• Aim: Keep the wording of each record exactly the same when you repeat it, and leave out pictures.

• Record set:
============

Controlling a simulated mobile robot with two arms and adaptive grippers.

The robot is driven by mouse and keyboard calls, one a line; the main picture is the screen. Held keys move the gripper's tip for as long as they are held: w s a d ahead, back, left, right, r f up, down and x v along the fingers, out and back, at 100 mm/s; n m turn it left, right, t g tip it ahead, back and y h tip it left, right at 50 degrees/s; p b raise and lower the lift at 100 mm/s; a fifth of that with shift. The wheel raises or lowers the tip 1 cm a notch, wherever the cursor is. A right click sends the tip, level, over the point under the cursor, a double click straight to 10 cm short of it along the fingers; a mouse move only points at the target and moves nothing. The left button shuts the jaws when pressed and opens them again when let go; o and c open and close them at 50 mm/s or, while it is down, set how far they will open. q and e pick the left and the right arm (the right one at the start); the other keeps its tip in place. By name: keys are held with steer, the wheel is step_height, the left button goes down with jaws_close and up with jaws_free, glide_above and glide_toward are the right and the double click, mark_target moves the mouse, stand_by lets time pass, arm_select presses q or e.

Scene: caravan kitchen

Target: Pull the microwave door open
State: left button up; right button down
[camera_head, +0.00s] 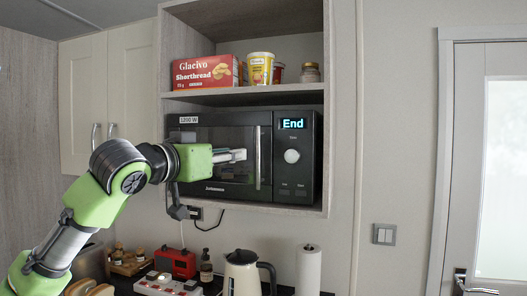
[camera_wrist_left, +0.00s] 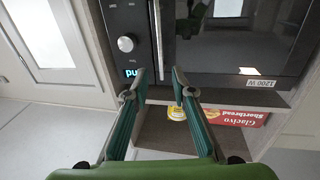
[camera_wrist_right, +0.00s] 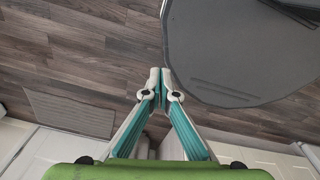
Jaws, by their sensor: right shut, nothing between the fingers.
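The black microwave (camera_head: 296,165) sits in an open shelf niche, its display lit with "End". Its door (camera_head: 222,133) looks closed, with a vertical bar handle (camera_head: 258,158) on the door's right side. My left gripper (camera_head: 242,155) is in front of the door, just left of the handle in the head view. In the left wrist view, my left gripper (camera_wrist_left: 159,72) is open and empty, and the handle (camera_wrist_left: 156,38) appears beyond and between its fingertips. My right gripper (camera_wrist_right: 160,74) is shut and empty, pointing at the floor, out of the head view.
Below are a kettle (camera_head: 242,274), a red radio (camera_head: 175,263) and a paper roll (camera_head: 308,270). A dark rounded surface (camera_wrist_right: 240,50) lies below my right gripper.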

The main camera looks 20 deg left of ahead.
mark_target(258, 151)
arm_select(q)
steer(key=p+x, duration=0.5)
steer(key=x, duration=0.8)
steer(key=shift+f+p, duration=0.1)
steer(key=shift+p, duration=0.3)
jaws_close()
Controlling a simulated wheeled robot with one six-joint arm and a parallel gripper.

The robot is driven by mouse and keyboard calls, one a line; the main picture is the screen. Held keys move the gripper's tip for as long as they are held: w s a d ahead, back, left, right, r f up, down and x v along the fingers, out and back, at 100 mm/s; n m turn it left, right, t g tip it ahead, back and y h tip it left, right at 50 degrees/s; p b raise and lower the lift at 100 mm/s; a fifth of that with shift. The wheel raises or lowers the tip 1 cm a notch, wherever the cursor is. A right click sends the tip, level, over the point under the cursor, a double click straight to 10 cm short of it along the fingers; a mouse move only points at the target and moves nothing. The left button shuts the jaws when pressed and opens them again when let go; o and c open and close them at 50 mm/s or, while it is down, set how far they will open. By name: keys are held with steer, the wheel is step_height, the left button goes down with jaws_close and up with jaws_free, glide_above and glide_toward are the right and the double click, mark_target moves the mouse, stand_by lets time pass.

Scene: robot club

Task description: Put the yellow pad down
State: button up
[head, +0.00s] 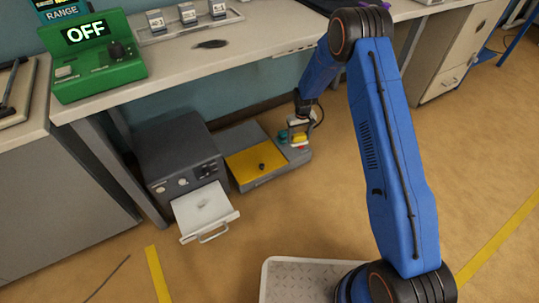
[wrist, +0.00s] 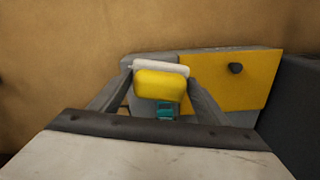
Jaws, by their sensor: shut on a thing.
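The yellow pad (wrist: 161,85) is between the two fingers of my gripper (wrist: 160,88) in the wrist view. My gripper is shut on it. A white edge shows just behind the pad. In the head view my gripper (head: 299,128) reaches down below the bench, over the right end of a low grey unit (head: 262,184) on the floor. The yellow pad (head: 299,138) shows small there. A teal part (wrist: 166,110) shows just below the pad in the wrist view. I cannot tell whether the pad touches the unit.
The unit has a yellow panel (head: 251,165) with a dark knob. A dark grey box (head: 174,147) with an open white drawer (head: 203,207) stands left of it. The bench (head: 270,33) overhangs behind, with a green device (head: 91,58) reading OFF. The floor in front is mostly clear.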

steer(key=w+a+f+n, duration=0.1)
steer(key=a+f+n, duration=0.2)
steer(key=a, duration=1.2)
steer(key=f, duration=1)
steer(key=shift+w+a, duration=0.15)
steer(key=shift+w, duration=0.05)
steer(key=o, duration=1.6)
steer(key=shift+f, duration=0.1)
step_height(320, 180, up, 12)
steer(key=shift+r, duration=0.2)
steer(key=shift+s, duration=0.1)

============

• Completed task:
Controlling a simulated mobile robot with two arms and adaptive grippers.

The robot is driven by mouse and keyboard calls, one a line; the main picture is the screen. Held keys move the gripper's tip for as long as they are held: w s a d ahead, back, left, right, r f up, down and x v along the fingers, out and back, at 100 mm/s; n m turn it left, right, t g tip it ahead, back and y h tip it left, right at 50 degrees/s; p b raise and lower the lift at 100 mm/s; a fifth of that with shift. The wheel raises or lowers the tip 1 cm a notch, wherever the cursor is. A right click sends the tip, level, over the point under the cursor, a double click straight to 10 cm short of it along the fingers; a mouse move only points at the target and moves nothing. The left button shuts the jaws when pressed and opens them again when let go; o and c open and close them at 50 mm/s or, while it is down, set how far they will open. q and e pick the left and the right arm (the right one at the start); the other keeps its tip in place. By name: keys are held with steer, the wheel is step_height, the left button goes down with jaws_close and up with jaws_free, glide_above and glide_toward are the right and the double click, mark_target moves the mouse, stand_by lets time pass, arm_select presses q or e.

Scene: caravan kitchen

Target: Pull the microwave door open
State: left button up; right button down
[camera_head, +0.00s] 
[camera_wrist_left, +0.00s] 
[camera_wrist_right, +0.00s] 
Jaws, by their sensor: right shut, nothing between the fingers.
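The black microwave (camera_head: 296,165) sits in an open shelf niche, its display lit with "End". Its door (camera_head: 222,133) looks closed, with a vertical bar handle (camera_head: 258,158) on the door's right side. My left gripper (camera_head: 242,155) is in front of the door, just left of the handle in the head view. In the left wrist view, my left gripper (camera_wrist_left: 159,72) is open and empty, and the handle (camera_wrist_left: 156,38) appears beyond and between its fingertips. My right gripper (camera_wrist_right: 160,74) is shut and empty, pointing at the floor, out of the head view.
Below are a kettle (camera_head: 242,274), a red radio (camera_head: 175,263) and a paper roll (camera_head: 308,270). A dark rounded surface (camera_wrist_right: 240,50) lies below my right gripper.

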The main camera looks 20 deg left of ahead.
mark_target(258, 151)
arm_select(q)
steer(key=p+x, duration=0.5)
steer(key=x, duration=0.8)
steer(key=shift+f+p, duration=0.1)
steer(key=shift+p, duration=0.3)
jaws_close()
Controlling a simulated wheeled robot with one six-joint arm and a parallel gripper.

The robot is driven by mouse and keyboard calls, one a line; the main picture is the screen. Held keys move the gripper's tip for as long as they are held: w s a d ahead, back, left, right, r f up, down and x v along the fingers, out and back, at 100 mm/s; n m turn it left, right, t g tip it ahead, back and y h tip it left, right at 50 degrees/s; p b raise and lower the lift at 100 mm/s; a fifth of that with shift. The wheel raises or lowers the tip 1 cm a notch, wherever the cursor is. A right click sends the tip, level, over the point under the cursor, a double click straight to 10 cm short of it along the fingers; a mouse move only points at the target and moves nothing. The left button shuts the jaws when pressed and opens them again when let go; o and c open and close them at 50 mm/s or, while it is down, set how far they will open. By name: keys are held with steer, the wheel is step_height, the left button goes down with jaws_close and up with jaws_free, glide_above and glide_toward are the right and the double click, mark_target moves the mouse, stand_by lets time pass.

Scene: robot club

Task description: Put the yellow pad down
State: button up
[head, +0.00s] 
[wrist, +0.00s] 
Jaws, by their sensor: shut on a thing.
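The yellow pad (wrist: 161,85) is between the two fingers of my gripper (wrist: 160,88) in the wrist view. My gripper is shut on it. A white edge shows just behind the pad. In the head view my gripper (head: 299,128) reaches down below the bench, over the right end of a low grey unit (head: 262,184) on the floor. The yellow pad (head: 299,138) shows small there. A teal part (wrist: 166,110) shows just below the pad in the wrist view. I cannot tell whether the pad touches the unit.
The unit has a yellow panel (head: 251,165) with a dark knob. A dark grey box (head: 174,147) with an open white drawer (head: 203,207) stands left of it. The bench (head: 270,33) overhangs behind, with a green device (head: 91,58) reading OFF. The floor in front is mostly clear.

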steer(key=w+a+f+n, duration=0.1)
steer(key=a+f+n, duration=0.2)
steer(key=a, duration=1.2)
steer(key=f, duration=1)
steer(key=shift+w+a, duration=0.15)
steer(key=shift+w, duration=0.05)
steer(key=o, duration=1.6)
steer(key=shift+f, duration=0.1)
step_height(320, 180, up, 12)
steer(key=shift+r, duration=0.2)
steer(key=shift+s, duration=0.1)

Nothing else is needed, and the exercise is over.